Engallage. La toile étant bien dégommée, il la faut engaller, & pour cela on mettra, par exemple, pour dix aunes de toile de coton, environ deux seaux d’eau froide dans un baquet où l’on jettera quatre onces de noix-de-galle bien pilées ; on y mettra en même tems la toile qu’on remuera un peu, afin qu’elle soit mouillée par-tout ; on la laissera ainsi environ une heure & demie ; on la retirera ensuite, on la tordra, & on la laissera sécher à l’ombre.

Précaution à prendre. Lorsque la toile sera bien séche, on verra qu’elle a contracté un œil jaunâtre ; il faudra prendre garde alors qu’il ne tombe quelque goutte d’eau par-dessus, ce qui feroit une tache ; & dans tout le cours du travail, il faut avoir une grande attention à la propreté, parce que les moindres taches sont irrémediables. Si l’on veut de l’ouvrage fin, il faut calandrer la toile lorsqu’elle sera engallée, afin que cela soit plus fini ; on posera alors sur la toile le dessein que l’on jugera à propos, & on le dessinera à la plume ou au pinceau avec les couleurs ou les mordans dont nous parlerons dans la suite.

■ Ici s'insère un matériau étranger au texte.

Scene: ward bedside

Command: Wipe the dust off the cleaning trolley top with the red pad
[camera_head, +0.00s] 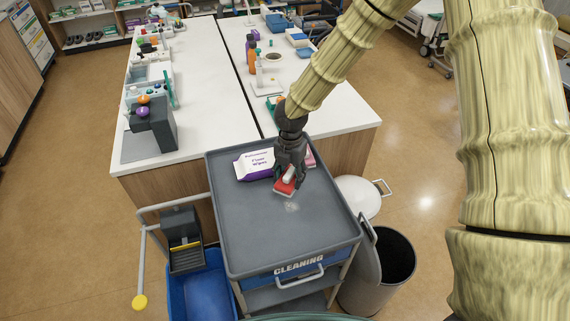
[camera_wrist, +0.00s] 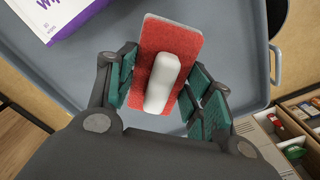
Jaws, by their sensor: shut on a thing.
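The cleaning trolley (camera_head: 252,225) has a grey tray top with a raised rim and a "CLEANING" label on its front. My gripper (camera_head: 288,177) is over the middle of the top, shut on the red pad (camera_head: 284,190) by its white handle. In the wrist view the red pad (camera_wrist: 188,42) lies between my fingers (camera_wrist: 163,88), with the pale handle upward. The pad is at or just above the surface; I cannot tell if it touches. A small pale dust patch (camera_head: 291,207) lies just in front of the pad. Any dust under the pad is hidden.
A white and purple wipes pack (camera_head: 254,164) lies at the back of the trolley top, left of my gripper; a pink item (camera_head: 309,158) is partly hidden behind it. A white counter (camera_head: 200,100) adjoins the trolley's back. Bins (camera_head: 392,262) stand right, a blue bucket (camera_head: 200,292) left.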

Maniere d’imprimer la toile. Si l’on veut un ouvrage plus commun, on l’imprimera avec des planches en cette sorte : on étendra la toile engallée & séchée, sur une grande table bien solide, sur laquelle il y aura de gros drap en double, afin que les planches s’impriment plus également, & on prendra avec une planche gravée, de la couleur noire sur un coussinet : on appliquera la planche sur la toile, on frappera dessus à plusieurs endroits, si elle est grande, afin qu’elle marque par-tout : on imprimera de suite & de la même maniere, tout ce qui doit être en noir, après quoi on fera la même chose avec le rouge foncé, que l’on appliquera avec une contreplanche, c’est-à-dire, une seconde planche, qui est la contrepartie de la premiere, & qui ne porte que sur les endroits où il doit y avoir du rouge, & où la premiere planche n’a pas porté, parce qu’à ces endroits-là il y avoit des lieux reservés à dessein.